Os países considerados que ainda estão em dúvida são aqueles em desenvolvimento que possuem em comum, entre outros pontos, que não planejaram sob uma perspectiva de gênero, deixando as mulheres à margem de muitas decisões, e que os espaços públicos não se desenvolvam de uma maneira correta, para que cumpram com a acessibilidade no desenho e na gestão.

O motivo com que a organização explica porque ocorre isso é atribuído aos países em desenvolvimento possuem uma capacidade insuficiente de planejamento.

A economia e suas variações também são objeto de análise por parte da ONU-Habitat, sustentando que as megacidades e as regiões metropolitanas tem se beneficiado mais da globalização que as cidades secundárias com 80% do PIB.

No entanto, a rápida urbanização não necessariamente refletiu no aumento do emprego formal, inclusive tornando mais notórias as desigualdades econômicas e sociais em entornos urbanos.

Reverter estes pontos sob um enfoque econômico é o que o relatório argumenta que poderia ser conseguido em todos os níveis de governo se forem integradas desenvolvimento e planejamento vinculadas entre si, se fosse criado um sistema mais equitativo entre governos nacionais e as administrações de cidades enquanto regime fiscal, os direitos de uso do solo e as associações entre públicos e privados, e por último, se fosse criado um marco jurídico para a descentralização. 

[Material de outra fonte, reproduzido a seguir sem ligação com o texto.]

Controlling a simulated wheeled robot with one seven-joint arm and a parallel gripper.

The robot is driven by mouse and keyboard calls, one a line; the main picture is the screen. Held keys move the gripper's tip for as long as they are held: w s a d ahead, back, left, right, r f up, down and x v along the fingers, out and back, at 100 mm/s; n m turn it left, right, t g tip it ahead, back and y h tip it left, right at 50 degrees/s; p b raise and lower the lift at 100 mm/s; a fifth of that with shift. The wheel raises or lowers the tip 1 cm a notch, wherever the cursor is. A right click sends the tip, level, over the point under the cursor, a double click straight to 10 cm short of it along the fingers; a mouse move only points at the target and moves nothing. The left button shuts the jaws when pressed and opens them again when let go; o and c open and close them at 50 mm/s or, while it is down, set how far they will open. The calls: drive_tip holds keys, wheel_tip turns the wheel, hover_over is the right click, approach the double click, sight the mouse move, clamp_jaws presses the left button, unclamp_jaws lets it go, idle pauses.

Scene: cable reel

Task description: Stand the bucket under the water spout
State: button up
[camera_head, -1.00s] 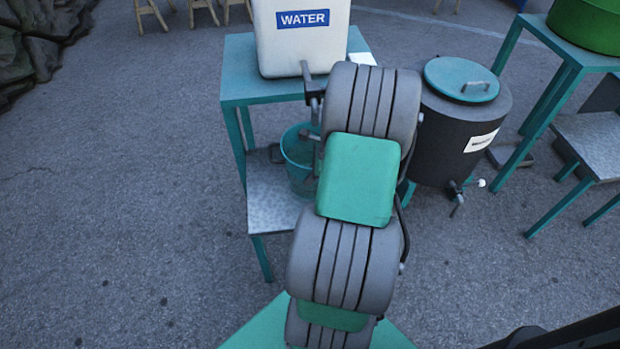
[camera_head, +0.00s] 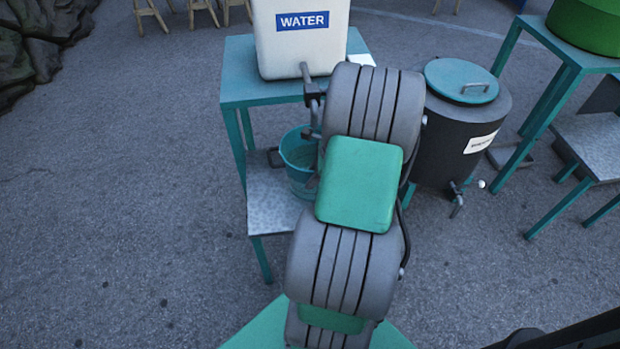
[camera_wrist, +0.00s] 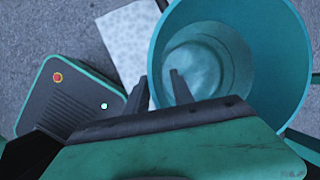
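The teal bucket (camera_head: 298,165) is upright at the metal lower shelf, left of my arm in the head view. Its right side is partly hidden by my arm. The white water container (camera_head: 300,45) stands on the teal table, and its dark spout (camera_head: 312,90) hangs at the front, above the bucket's right part. In the wrist view I look down into the bucket (camera_wrist: 265,75). My gripper (camera_wrist: 159,78) has its fingers apart at the bucket's left rim, one outside and one over the opening. I see a gap between them; contact with the wall is unclear.
The teal table (camera_head: 262,92) carries a metal lower shelf (camera_head: 275,212). A dark drum (camera_head: 440,140) with a teal lid and tap stands right of my arm. Another teal table (camera_head: 552,105) with a green tub (camera_head: 590,28) is at the right. The pavement at left is clear.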

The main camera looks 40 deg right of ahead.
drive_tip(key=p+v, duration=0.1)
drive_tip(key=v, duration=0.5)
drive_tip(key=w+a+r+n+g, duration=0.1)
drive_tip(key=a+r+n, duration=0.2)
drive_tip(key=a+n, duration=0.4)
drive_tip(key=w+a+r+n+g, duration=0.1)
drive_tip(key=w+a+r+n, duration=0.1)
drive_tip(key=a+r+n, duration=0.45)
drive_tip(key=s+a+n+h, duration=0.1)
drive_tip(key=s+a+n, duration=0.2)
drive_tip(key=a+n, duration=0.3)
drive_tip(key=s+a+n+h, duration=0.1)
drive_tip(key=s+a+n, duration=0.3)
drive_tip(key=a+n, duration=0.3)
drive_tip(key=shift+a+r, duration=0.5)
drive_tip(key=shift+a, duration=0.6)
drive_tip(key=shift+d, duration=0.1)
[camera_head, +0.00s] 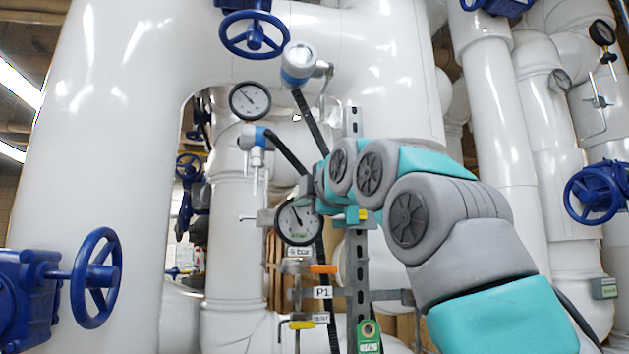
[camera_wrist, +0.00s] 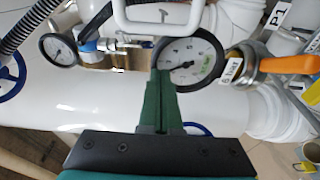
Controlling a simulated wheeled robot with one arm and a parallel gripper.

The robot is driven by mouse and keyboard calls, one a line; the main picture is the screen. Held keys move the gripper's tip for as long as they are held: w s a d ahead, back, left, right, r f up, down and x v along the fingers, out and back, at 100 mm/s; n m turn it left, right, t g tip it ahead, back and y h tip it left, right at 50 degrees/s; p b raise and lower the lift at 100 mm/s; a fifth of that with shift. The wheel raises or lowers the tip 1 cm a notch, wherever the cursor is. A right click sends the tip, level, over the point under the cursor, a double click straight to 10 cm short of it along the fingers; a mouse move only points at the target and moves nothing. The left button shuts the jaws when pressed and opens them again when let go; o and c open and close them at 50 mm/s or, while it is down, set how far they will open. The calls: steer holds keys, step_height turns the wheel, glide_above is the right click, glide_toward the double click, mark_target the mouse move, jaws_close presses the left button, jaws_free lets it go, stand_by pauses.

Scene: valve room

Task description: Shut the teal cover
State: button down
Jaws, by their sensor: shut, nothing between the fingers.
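I cannot make out a teal cover in either view; the teal parts in the head view belong to my arm. My gripper (camera_wrist: 160,78) shows in the wrist view with its green fingers shut together and empty. Its tips overlap the left edge of a round white-faced gauge (camera_wrist: 190,62), and I cannot tell whether they touch it. In the head view my arm reaches up and left to a lower gauge (camera_head: 297,222), and its wrist hides what lies behind. The fingers are not clear in that view.
A white bar handle (camera_wrist: 160,27) crosses the top of the wrist view. An orange-handled valve (camera_wrist: 285,64) is right of the gauge. In the head view, another gauge (camera_head: 250,100), a blue handwheel (camera_head: 97,278) and thick white pipes (camera_head: 110,120) surround the arm.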

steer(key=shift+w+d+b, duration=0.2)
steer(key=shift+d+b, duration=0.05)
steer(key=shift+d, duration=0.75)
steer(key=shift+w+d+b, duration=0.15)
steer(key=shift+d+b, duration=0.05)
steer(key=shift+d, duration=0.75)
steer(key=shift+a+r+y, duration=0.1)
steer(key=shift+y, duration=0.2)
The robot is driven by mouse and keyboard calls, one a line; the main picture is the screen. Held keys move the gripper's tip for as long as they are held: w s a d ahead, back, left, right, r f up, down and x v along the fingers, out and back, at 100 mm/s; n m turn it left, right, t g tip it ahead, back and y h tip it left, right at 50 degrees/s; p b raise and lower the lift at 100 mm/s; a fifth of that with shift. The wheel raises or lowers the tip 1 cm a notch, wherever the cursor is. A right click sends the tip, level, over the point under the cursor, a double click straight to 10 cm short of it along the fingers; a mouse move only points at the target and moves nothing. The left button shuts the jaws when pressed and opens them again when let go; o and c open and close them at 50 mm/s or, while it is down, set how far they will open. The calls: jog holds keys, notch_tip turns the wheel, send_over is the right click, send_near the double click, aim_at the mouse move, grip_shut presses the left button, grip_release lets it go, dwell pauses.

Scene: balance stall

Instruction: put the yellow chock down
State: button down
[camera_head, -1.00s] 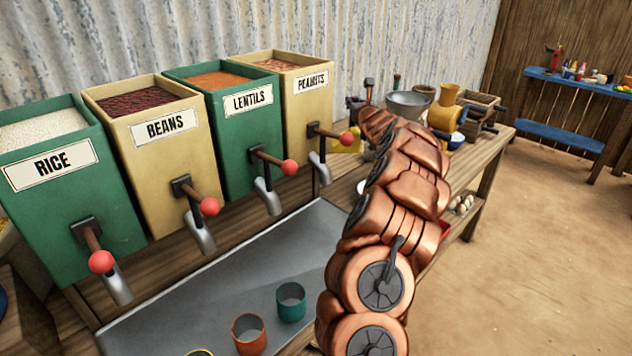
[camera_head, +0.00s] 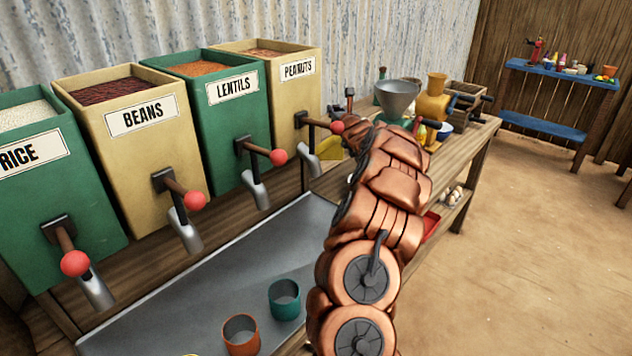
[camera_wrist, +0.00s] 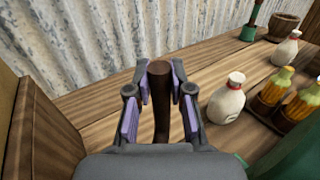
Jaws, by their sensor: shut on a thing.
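In the wrist view my gripper (camera_wrist: 160,85) is shut on a dark brown upright handle (camera_wrist: 161,108), one purple-padded finger on each side. A yellow piece (camera_head: 330,148), which looks like the yellow chock, shows in the head view just left of my arm's far end, by the peanuts spout. No yellow part of it shows between the fingers in the wrist view; its lower part is hidden. My copper arm hides the fingers in the head view. The wooden tabletop (camera_wrist: 85,100) lies below and around the gripper.
A white bottle (camera_wrist: 227,100) and yellow-topped jars (camera_wrist: 272,90) stand close right of the gripper. The tan peanuts bin (camera_wrist: 38,130) is at left, and corrugated metal (camera_wrist: 90,45) is behind. A grey funnel (camera_head: 397,97) stands farther along the table. Bare wood lies between bin and bottle.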

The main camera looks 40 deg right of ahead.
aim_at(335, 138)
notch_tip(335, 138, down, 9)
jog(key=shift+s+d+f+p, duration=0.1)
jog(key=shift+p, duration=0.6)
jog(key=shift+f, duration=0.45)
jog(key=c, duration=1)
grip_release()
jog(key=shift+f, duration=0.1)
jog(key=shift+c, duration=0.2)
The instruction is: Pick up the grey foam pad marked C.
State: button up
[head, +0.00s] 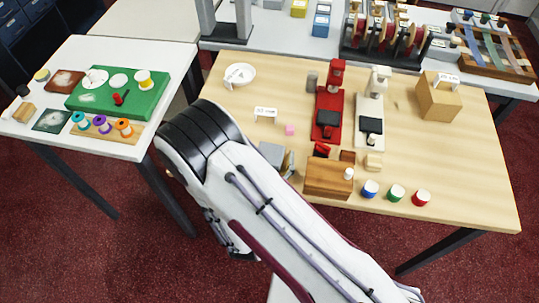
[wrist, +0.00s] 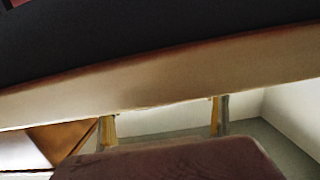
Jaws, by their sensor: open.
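No grey foam pad with a readable C shows in either view. A grey block-like thing (head: 273,156) sits at the table's near edge in the head view, partly hidden by my arm; I cannot tell what it is. In the wrist view, two upright yellowish-grey parts stand apart, which look like the fingertips of my gripper (wrist: 163,118). It is open, with nothing seen between them. In the head view my arm hides much of the near left table, and I cannot make out the fingertips.
A white side table (head: 110,55) stands left. A pale edge (wrist: 160,90) crosses the wrist view.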

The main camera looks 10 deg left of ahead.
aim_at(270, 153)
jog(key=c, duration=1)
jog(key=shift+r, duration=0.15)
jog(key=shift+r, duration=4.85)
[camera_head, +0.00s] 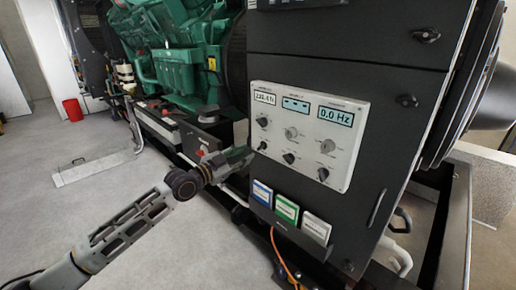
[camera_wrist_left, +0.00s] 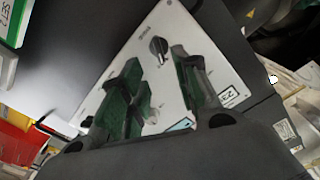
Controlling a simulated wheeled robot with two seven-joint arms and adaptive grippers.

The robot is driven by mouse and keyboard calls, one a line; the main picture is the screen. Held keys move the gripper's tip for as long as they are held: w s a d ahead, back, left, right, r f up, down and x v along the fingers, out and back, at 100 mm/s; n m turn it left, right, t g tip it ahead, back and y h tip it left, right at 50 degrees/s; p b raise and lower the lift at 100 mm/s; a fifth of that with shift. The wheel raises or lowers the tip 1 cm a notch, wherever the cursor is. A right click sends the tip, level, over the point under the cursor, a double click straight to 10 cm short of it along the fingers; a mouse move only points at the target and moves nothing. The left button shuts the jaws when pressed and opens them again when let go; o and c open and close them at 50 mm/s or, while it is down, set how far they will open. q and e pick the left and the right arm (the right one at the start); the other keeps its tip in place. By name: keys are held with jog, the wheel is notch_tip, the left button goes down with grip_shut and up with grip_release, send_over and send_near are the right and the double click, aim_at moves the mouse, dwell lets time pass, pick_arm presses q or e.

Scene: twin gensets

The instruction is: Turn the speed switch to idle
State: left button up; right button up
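A white control panel (camera_head: 307,140) on the dark cabinet carries several knobs and displays; one display reads 0.0 Hz. Its labels are too small for me to tell which knob is the speed switch. My left gripper (camera_head: 247,157) is at the panel's lower left edge, close to the lower left black knob (camera_head: 262,146). In the left wrist view its two green fingers (camera_wrist_left: 157,62) are apart with nothing between them. A black knob (camera_wrist_left: 158,46) shows just beyond the gap between the fingertips; I cannot tell whether they touch it. My right gripper is not in view.
Blue, green and grey labelled boxes (camera_head: 287,208) sit on the cabinet below the panel. A green engine (camera_head: 180,60) stands behind at left. An orange cable (camera_head: 283,258) hangs below the cabinet.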

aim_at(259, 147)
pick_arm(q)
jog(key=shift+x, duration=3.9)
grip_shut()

Daca, Bangladesh. Imagem © Flickr Usuário: United Nations Photo. Licença CC BY-NC 2.0

Segundo as estimativas da organização internacional, as novas áreas urbanas e o consequente crescimento demográfico poderiam ocasionar que as emissões contaminantes sejam maiores que as geradas no último século em todo o mundo. Por sua vez, parte dos efeitos já estão presentes nas cidades menos densas, fazendo que tenham maiores custos em infraestrutura, piorando a mobilidade e perdendo terras agrícolas.

Ao ler os pontos incluído no Relatório Mundial de Cidades 2016 é possível destacar uma necessidade de mudanças que a Organização defende que possam ser alcançados se elaborada uma Nova Agenda Urbana que tenha como princípio fundamental o interesse público ao momento de definir as políticas e ações que as cidades comprometam, orientadas pelos Objetivos de Desenvolvimento Susntentável e garantir o respeito aos direitos humanos, o estado de direito, o desenvolvimento equitativo e a participação democrática, entre outros.

Em resumo o Novo Programa Urbano deve ser elaborado mirando o futuro que conjugue a urbanização e o desenvolvimento como instrumentos para alcançar o desenvolvimento sustentável.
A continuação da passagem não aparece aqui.